Just dimension the length with tolerance suitable for your
application. You don't have to say "cheap"; nobody ever wants "costs
more than would be necessary". With your specs I'm not sure if I'd
part off blanks in the lathe or just shear them.

BTW, if you have a concentricity requirement for the shaft body and
machined part, you need to specify it. A shiny spiffy shop would have
machines that hold a couple of tenths but guys that might want such a
job could well have chucks that are out .005".
A big part of my problem is that while I've gotten a bit of drafting in
high school, and I've worked around mechanical engineers for years, it
was all for very high-falutin stuff. So everything gets engineered down
to the gnat's eyelash, and "expensive" is a $10 part that keeps a
$500,000 system from working, not a $50 part that works perfectly all
the time.

So any instincts that I have are all skewed the wrong way.

This sounds more like a "consumer" deal. None of them will need to
work flawlessly for thousands of hours, right?

You're making me think this through, Don, which is one of the things I
was hoping for with my original post. I'm not sure what motivated me to
reject brass over stainless, but I see that 360 is only a hair more
expensive than 303 stainless, and it'll be way way easier to machine.

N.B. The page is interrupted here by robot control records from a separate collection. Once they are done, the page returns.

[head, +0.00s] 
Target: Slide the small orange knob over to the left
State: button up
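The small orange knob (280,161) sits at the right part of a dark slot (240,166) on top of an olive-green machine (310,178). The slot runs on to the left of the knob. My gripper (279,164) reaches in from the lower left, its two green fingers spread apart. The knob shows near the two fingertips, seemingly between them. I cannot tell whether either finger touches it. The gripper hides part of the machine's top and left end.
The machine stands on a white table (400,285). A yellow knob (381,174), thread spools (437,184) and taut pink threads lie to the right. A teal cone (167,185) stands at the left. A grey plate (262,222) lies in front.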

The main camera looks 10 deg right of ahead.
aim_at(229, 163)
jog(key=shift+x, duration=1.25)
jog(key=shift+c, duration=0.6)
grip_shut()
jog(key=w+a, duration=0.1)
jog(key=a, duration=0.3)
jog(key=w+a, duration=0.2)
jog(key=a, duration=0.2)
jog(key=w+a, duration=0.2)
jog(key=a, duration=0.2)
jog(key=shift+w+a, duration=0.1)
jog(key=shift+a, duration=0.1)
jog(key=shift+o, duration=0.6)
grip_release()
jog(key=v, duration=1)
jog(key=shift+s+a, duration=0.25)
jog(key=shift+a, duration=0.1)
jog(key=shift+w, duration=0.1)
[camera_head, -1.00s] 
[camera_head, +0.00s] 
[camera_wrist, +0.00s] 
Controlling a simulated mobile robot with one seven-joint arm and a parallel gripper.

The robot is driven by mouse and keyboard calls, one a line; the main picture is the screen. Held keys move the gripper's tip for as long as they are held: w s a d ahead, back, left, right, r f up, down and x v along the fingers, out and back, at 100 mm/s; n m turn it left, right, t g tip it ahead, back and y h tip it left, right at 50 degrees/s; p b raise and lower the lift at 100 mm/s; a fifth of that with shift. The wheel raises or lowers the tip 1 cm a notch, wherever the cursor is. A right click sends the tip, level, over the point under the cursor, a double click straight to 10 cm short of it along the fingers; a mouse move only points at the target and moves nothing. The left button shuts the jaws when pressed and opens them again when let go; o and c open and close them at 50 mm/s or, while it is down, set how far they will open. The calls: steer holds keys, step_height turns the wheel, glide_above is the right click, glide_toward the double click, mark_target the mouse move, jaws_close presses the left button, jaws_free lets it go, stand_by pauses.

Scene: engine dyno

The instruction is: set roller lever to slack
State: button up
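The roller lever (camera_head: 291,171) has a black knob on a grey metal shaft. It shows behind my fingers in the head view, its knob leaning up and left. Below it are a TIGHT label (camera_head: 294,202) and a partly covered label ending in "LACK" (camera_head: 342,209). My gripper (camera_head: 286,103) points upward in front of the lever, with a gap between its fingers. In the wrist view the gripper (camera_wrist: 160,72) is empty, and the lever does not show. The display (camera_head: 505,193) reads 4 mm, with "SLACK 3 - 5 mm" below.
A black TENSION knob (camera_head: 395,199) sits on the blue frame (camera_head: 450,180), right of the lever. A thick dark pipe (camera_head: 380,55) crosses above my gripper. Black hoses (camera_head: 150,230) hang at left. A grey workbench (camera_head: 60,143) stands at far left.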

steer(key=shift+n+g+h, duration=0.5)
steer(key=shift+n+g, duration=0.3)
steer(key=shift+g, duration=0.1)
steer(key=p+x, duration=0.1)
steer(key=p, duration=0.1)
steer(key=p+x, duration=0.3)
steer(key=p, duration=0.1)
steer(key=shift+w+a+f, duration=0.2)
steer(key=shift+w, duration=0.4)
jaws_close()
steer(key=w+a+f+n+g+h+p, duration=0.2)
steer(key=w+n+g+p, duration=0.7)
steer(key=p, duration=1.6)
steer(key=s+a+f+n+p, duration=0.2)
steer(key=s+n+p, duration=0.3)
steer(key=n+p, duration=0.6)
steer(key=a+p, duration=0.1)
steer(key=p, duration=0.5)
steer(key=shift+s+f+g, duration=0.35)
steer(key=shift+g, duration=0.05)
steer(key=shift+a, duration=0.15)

Maybe I'll get one stick of each from McMaster for prototyping, and see
what I think of it for myself.

One of my great frustrations on this project is that the driver for this
shaft design is a great little potentiometer with poorly defined
specifications. It costs about 1/3 as much as anything else that would
be remotely feasible, it has low friction, it slaps onto a surface-mount
board with all the same processes as the other parts, and has other good
features.

But the data sheet (at least the English-language one) doesn't give any
specs for how close to center the thing has to be run -- and I have to
account for shaft runout, bearing slop, _and_ board misalignment in my
error budget. At this point I'm guessing that .005 would be on the edge
of what's acceptable; I'll have to go over my measurements of the part
to make sure.

An alternative that I had rejected, but am now thinking may make sense,
would be to use a 1/4" shaft that's stepped down to 3/16 then again to
4mm. If this is done all in one step it would make it easy to get
really good concentricity (I'm not sure how good, but .0005 ought to be
quite achievable, yes?).

I wonder how much extra that would cost... I could still go 1/4" on the
off-end to allow it to just be cut in a shear. The cost would be two
sizes of bearings, but I don't see that as a big deal if it makes the
shaft enough less of a deal.

(here's the bearing I'm planning on using:
http://www.igus.com/igubal/igall2.asp?p=Clip).

If I could categorize the finished assembly it'd be "pro consumer". I'm
going to be teaching some control systems seminars, to take embedded
software engineers and spin them up on applying control systems theory
in software. In order to do this I'm making a gizmo with a simple & fun
mechanism, with a board that controls it. The intent is to get the
price to a point where I can send one home to each attendee (it's not
going to be a cheap seminar).

So it needs to work well for occasional use by one person for a year or
so, at which point it'll gather so much dust it won't be recognizable.

Sounds like the pot has a D-shaped hole rather than a shaft. Then, it
sounds like you want to have a shaft that goes thru bearings engage
this pot that is affixed to a board affixed to ??? -- and have
everything line up so nothing binds -- and I'm guessing that you want
rotational backlash betwen shaft and pot to be somewhere between
minimal and none.

You're only building 200 of these things, so automated assembly isn't
an issue.

I'd say float the pot on the shaft, let it self-center. Maybe it's on
a small daughterboard with a little connector. Restrain the pot body
from rotation with a bit of silicone and connect electrically via
small wires or ribbon cable.

If this sounds slightly vague, think about what your requirements and
ambitions might sound like to a shop owner/operator who can't afford
to spend more than a few minutes of non-production time on a few
hundred dollar project.

Think about what you charge per minute of your time!